Paul Tharp, Staff Writer//May 13, 2011//
While dozens of North Carolina lawyers have stalked away in protest from the state’s indigent-defense system in the last two weeks, a few voices are asking whether the protesters are targeting the wrong enemy.
The lawyers who have left are upset that state lawmakers, facing an unrelenting budget squeeze, are considering cutting the appointed-lawyer fee, which stands at $75 an hour.
But saving money on the fees won’t solve the indigent-defense problem, James McGee, an attorney in Wilmington, said.
Most defendants he sees applying for indigent defense, McGee told Lawyers Weekly, aren’t indigent.
“Indigent means you have no other means of retaining a lawyer,” McGee said. “It means destitute.”
If the state cracked down on the numbers of defendants being granted indigent defense, McGee said, then proposed cuts to attorneys’ hourly rate might not be necessary.
Charlotte criminal defense attorney Tim Emry sees abuses of the system, but he disagrees with McGee about the prevalence of it. He said he thinks the overwhelming majority of criminal defendants with appointed counsel are indigent.
Still, Emry said, the temptation to seek free legal counsel is hard to resist.

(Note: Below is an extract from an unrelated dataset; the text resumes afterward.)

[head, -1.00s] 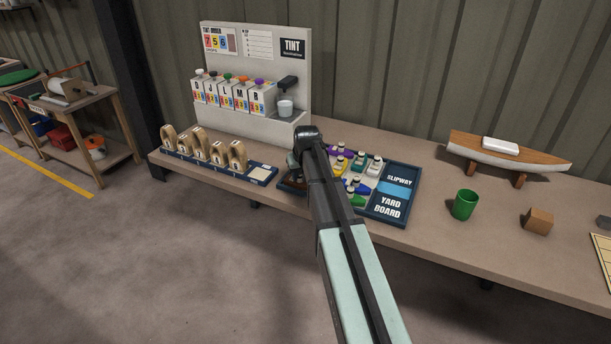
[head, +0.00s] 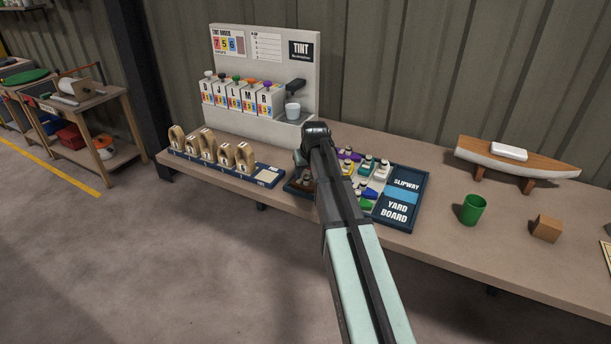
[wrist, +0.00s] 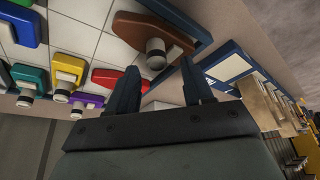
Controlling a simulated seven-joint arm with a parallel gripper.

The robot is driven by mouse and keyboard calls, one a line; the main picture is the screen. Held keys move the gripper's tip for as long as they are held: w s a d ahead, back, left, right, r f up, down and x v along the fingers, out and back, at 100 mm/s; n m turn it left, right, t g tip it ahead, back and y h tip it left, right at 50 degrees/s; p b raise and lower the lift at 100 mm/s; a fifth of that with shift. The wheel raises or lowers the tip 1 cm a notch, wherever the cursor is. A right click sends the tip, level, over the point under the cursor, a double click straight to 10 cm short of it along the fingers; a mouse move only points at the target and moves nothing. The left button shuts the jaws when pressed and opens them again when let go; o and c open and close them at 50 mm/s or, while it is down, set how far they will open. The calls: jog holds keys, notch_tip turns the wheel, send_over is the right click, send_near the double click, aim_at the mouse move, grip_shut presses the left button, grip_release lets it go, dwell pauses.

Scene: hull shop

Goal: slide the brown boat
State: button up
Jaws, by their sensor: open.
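The brown boat (wrist: 180,37) lies on the yard board (head: 401,212), at the top of the wrist view, with a round grey-topped peg standing on it. My gripper (wrist: 160,68) is open, its two fingers apart. The peg shows just beyond and between the fingertips; I cannot tell whether they touch it. In the head view my gripper (head: 302,166) is over the board's left end, and my arm hides much of the board there.
A red boat (wrist: 106,77) lies close to the left finger, with purple, yellow, green and blue boats beyond. Left of the board stands a rack of wooden pieces (head: 224,162). A green cup (head: 473,209), a wooden block (head: 546,228) and a model boat (head: 515,160) stand to the right.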

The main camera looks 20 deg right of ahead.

“If I was charged with felony breaking and entering,” Emry said, “and an attorney asked me to plop down $5,000 to get started, I might be filling out the affidavit” requesting an appointed lawyer.
Emry practices in Mecklenburg County, which spends a large chunk of the state’s indigent-defense money. In the fiscal year from July 1, 2009 through June 30, 2010, Mecklenburg County spent more on indigent defense than any other North Carolina County.
Mecklenburg County District Court Judge Sean P. Smith said it’s clear that defendants have a right to counsel, and few defendants welcome the costs of legal representation.
What the judges struggle with, Smith said, is whether the defendant and his affidavit evince true indigence, or merely a desire to avoid the expense of hiring a lawyer.
McGee said the affidavit defendants fill out requesting court-appointed counsel doesn’t go far enough.
“We should be asking these defendants whether they have a cell phone, whether they have the Internet, whether they have cable or Netflix,” McGee said. “If they have assets they can use to pay counsel, they shouldn’t get court-appointed lawyers.”
McGee said many defendants think they are entitled to get a free attorney from the state. That’s because, he said, in some counties judges hand out appointments like Halloween candy.
Emry said that in Mecklenburg County, policies vary from judge to judge.
And he doesn’t fault judges for erring on the side of appointing counsel. “We process hundreds of defendants at a time in Mecklenburg County. I get the sense that when judges see a person who has a low bond, but who has been in jail for 24 hours and not bonded out, they assume that the person doesn’t have a lot of money.”
McGee said he’s seen the inverse of that scenario.
“Yesterday I was in court and I saw a guy who’d been arrested for breaking and entering,” McGee said last week. “He was given court-appointed counsel, but he made his $10,000 cash bond. I see that all the time.”
Conference of District Attorneys Director Peg Dorer said she’s been hearing the complaint McGee voiced since before Indigent Defense Services was created in 2001.
“One of the reasons IDS was created was to better manage funds and to set up a threshold for determining who is indigent,” she said.
Danielle Carman, assistant director and general counsel for IDS, said the average growth in total per-case expenditures over the five-year period before IDS created was 3.4 percent. Since IDS’s creation, average per-case spending has grown just 0.3 percent, she said.
And, she added, while the courts’ caseload has been flat over the past decade, IDS’s caseload has risen because more defendants are being found indigent.
Carman said IDS has worked to establish better ways to guide judges in making indigence determinations, but conceded that it was difficult to come up with standards that accommodate the multitude of circumstances in which defendants find themselves as well as meaningful standards to guide judges’ in making their determinations.